Un nouveau départ en France

Membre de la Maison des journalistes depuis mai 2023, Chokri tente petit à petit de retrouver confiance en l’avenir, lui qui avait perdu tout espoir en Tunisie. Depuis qu’il est en France, Chokri continue son métier de journaliste. Il publie, entre autres, des articles pour espacemanager.com (version arabe), participe à des manifestations en faveur de la démocratie en Tunisie, et est membre du Comité pour le respect des libertés et des droits de l’Homme en Tunisie (CRLDHT).

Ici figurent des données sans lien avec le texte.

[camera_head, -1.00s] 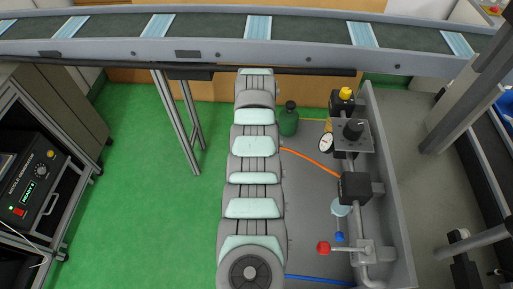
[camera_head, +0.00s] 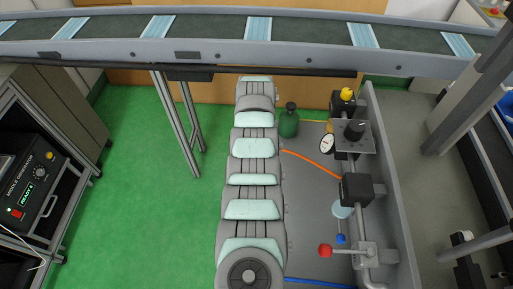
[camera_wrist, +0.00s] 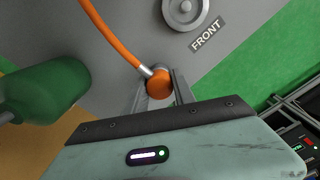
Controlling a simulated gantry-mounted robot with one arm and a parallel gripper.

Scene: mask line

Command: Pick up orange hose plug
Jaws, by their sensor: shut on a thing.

Chokri Chihi lors d’une manifestation à la place de la République (Paris) en mai 2023.

Mais même en-dehors du pays, le journaliste continue de recevoir des menaces : “J’ai peur de retourner en Tunisie. Les policiers savent que je suis en France, ils ont réussi à me joindre sur mon téléphone. Ils m’envoient des messages pour me menacer, ils me disent qu’ils vont me retrouver et m’enterrer ici en France. Les policiers qui ont été condamnés pour l’affaire Omar Laabidi ne me laisseront pas tranquille. Je ne suis pas le premier journaliste qui doit fuir la Tunisie pour ne pas mourir”.

Loin de se laisser abattre, Chokri a de nombreux projets en tête, dont celui de créer sa chaîne YouTube pour donner la parole aux exilés maghrébins et opposants politiques qui ont trouvé refuge en France.